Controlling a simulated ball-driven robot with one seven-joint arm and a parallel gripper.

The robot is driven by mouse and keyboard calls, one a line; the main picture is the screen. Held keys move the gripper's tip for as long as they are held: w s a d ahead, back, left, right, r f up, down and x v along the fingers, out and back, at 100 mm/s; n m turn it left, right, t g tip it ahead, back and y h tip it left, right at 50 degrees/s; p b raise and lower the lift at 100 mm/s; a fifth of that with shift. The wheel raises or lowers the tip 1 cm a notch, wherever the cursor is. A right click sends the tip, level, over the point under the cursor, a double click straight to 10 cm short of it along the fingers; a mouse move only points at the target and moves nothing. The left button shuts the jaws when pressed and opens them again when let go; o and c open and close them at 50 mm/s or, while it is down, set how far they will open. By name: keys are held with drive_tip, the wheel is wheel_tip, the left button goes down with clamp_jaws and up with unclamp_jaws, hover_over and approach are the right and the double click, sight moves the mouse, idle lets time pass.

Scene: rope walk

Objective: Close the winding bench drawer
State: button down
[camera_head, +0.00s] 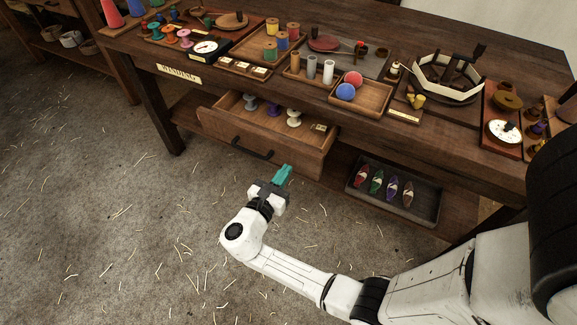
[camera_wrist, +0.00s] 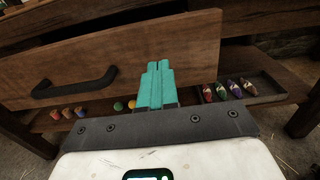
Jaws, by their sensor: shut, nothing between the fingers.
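The winding bench (camera_head: 225,78) is a dark wooden table with a "WINDING" label on its front. Its drawer (camera_head: 296,155) stands pulled out, with white and purple spools and a small labelled block inside. A dark bar handle (camera_head: 253,148) is on the drawer front; the handle also shows at the left in the wrist view (camera_wrist: 75,84). My gripper (camera_head: 283,174) has teal fingers, shut and empty, in front of the drawer front near its right end. In the wrist view the fingertips (camera_wrist: 160,68) overlap the drawer front (camera_wrist: 200,45); I cannot tell if they touch it.
A dark tray (camera_head: 428,212) with several coloured shuttles lies on the lower shelf, right of the drawer. The bench top holds spools, trays, balls and a winder (camera_head: 447,80). A shelf unit (camera_head: 75,50) stands at left. The straw-strewn floor (camera_head: 120,230) in front is open.

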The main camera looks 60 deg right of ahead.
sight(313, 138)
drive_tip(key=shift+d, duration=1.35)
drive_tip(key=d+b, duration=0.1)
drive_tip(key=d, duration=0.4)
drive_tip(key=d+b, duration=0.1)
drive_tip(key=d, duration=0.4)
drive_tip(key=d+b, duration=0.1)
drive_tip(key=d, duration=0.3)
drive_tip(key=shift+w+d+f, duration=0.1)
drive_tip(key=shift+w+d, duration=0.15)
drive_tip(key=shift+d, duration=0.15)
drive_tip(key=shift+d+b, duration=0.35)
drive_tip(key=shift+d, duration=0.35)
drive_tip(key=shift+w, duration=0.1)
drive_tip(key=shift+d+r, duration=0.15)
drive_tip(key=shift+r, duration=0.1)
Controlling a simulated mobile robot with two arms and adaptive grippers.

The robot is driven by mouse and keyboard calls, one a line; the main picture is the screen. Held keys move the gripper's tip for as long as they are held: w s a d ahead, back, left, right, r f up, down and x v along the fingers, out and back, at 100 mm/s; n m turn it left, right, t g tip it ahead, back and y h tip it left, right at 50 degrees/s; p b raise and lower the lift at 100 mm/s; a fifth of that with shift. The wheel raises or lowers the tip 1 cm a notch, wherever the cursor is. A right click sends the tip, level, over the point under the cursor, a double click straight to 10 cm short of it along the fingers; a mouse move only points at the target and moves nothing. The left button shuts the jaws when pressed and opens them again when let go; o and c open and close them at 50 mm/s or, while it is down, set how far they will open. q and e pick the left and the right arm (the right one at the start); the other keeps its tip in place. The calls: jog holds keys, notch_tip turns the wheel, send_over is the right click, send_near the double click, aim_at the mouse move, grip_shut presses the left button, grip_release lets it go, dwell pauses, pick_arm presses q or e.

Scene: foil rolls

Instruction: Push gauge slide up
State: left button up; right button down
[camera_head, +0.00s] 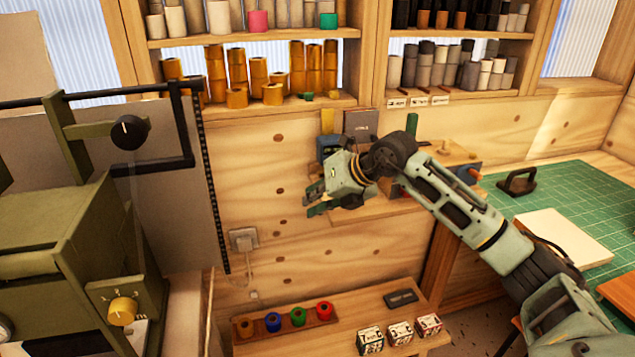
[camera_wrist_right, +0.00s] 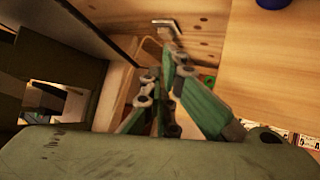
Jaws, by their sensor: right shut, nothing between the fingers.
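A green machine (camera_head: 50,235) stands at the left in the head view. A black vertical strip with fine marks (camera_head: 213,195) runs down the right edge of its grey plate (camera_head: 150,170), below a black bracket (camera_head: 185,125). I cannot make out for certain which part is the gauge slide. My right gripper (camera_head: 314,200) is in mid-air to the right of the strip, in front of the wooden wall and apart from the machine. It is shut and empty, pointing left. Its fingers also show in the wrist view (camera_wrist_right: 172,65). My left gripper is not in view.
A round black knob (camera_head: 130,132) and a yellow dial (camera_head: 122,311) are on the machine. A low shelf holds several coloured rolls (camera_head: 298,317) and printed boxes (camera_head: 400,333). A green mat (camera_head: 590,190) lies at the right.

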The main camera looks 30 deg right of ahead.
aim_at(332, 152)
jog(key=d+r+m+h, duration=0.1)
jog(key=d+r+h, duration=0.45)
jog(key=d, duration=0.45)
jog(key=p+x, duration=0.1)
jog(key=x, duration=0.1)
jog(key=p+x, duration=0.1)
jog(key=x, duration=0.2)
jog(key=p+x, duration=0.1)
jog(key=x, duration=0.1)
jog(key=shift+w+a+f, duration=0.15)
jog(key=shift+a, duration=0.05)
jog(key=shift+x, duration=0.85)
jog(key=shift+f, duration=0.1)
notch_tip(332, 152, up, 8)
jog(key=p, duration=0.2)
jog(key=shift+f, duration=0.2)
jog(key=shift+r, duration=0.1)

◆ Directions for this task ◆
Quote the records above exactly, leaving out any pictures.

◆ Complete response ◆
Controlling a simulated ball-driven robot with one seven-joint arm and a parallel gripper.

The robot is driven by mouse and keyboard calls, one a line; the main picture is the screen. Held keys move the gripper's tip for as long as they are held: w s a d ahead, back, left, right, r f up, down and x v along the fingers, out and back, at 100 mm/s; n m turn it left, right, t g tip it ahead, back and y h tip it left, right at 50 degrees/s; p b raise and lower the lift at 100 mm/s; a fifth of that with shift. The wheel raises or lowers the tip 1 cm a notch, wherever the cursor is. A right click sends the tip, level, over the point under the cursor, a double click straight to 10 cm short of it along the fingers; a mouse move only points at the target and moves nothing. The left button shuts the jaws when pressed and opens them again when let go; o and c open and close them at 50 mm/s or, while it is down, set how far they will open. By name: keys are held with drive_tip, the wheel is wheel_tip, the left button goes down with clamp_jaws and up with unclamp_jaws, hover_over and approach are the right and the double click, sight moves the mouse, idle lets time pass.

Scene: rope walk

Objective: Close the winding bench drawer
State: button down
[camera_head, +0.00s] 
[camera_wrist, +0.00s] 
Jaws, by their sensor: shut, nothing between the fingers.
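The winding bench (camera_head: 225,78) is a dark wooden table with a "WINDING" label on its front. Its drawer (camera_head: 296,155) stands pulled out, with white and purple spools and a small labelled block inside. A dark bar handle (camera_head: 253,148) is on the drawer front; the handle also shows at the left in the wrist view (camera_wrist: 75,84). My gripper (camera_head: 283,174) has teal fingers, shut and empty, in front of the drawer front near its right end. In the wrist view the fingertips (camera_wrist: 160,68) overlap the drawer front (camera_wrist: 200,45); I cannot tell if they touch it.
A dark tray (camera_head: 428,212) with several coloured shuttles lies on the lower shelf, right of the drawer. The bench top holds spools, trays, balls and a winder (camera_head: 447,80). A shelf unit (camera_head: 75,50) stands at left. The straw-strewn floor (camera_head: 120,230) in front is open.

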The main camera looks 60 deg right of ahead.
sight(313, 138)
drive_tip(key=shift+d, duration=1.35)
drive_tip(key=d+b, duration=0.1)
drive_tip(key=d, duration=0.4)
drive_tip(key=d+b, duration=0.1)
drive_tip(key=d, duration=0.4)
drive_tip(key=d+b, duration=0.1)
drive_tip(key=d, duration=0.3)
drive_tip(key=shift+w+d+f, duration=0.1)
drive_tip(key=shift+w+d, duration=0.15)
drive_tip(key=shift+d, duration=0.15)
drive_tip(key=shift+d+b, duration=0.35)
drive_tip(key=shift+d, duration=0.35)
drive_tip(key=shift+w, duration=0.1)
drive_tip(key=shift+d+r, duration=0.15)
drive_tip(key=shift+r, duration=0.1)
Controlling a simulated mobile robot with two arms and adaptive grippers.

The robot is driven by mouse and keyboard calls, one a line; the main picture is the screen. Held keys move the gripper's tip for as long as they are held: w s a d ahead, back, left, right, r f up, down and x v along the fingers, out and back, at 100 mm/s; n m turn it left, right, t g tip it ahead, back and y h tip it left, right at 50 degrees/s; p b raise and lower the lift at 100 mm/s; a fifth of that with shift. The wheel raises or lowers the tip 1 cm a notch, wherever the cursor is. A right click sends the tip, level, over the point under the cursor, a double click straight to 10 cm short of it along the fingers; a mouse move only points at the target and moves nothing. The left button shuts the jaws when pressed and opens them again when let go; o and c open and close them at 50 mm/s or, while it is down, set how far they will open. q and e pick the left and the right arm (the right one at the start); the other keeps its tip in place. The calls: jog holds keys, notch_tip turns the wheel, send_over is the right click, send_near the double click, aim_at the mouse move, grip_shut presses the left button, grip_release lets it go, dwell pauses, pick_arm presses q or e.

Scene: foil rolls

Instruction: Push gauge slide up
State: left button up; right button down
[camera_head, +0.00s] 
[camera_wrist_right, +0.00s] 
Jaws, by their sensor: right shut, nothing between the fingers.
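A green machine (camera_head: 50,235) stands at the left in the head view. A black vertical strip with fine marks (camera_head: 213,195) runs down the right edge of its grey plate (camera_head: 150,170), below a black bracket (camera_head: 185,125). I cannot make out for certain which part is the gauge slide. My right gripper (camera_head: 314,200) is in mid-air to the right of the strip, in front of the wooden wall and apart from the machine. It is shut and empty, pointing left. Its fingers also show in the wrist view (camera_wrist_right: 172,65). My left gripper is not in view.
A round black knob (camera_head: 130,132) and a yellow dial (camera_head: 122,311) are on the machine. A low shelf holds several coloured rolls (camera_head: 298,317) and printed boxes (camera_head: 400,333). A green mat (camera_head: 590,190) lies at the right.

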The main camera looks 30 deg right of ahead.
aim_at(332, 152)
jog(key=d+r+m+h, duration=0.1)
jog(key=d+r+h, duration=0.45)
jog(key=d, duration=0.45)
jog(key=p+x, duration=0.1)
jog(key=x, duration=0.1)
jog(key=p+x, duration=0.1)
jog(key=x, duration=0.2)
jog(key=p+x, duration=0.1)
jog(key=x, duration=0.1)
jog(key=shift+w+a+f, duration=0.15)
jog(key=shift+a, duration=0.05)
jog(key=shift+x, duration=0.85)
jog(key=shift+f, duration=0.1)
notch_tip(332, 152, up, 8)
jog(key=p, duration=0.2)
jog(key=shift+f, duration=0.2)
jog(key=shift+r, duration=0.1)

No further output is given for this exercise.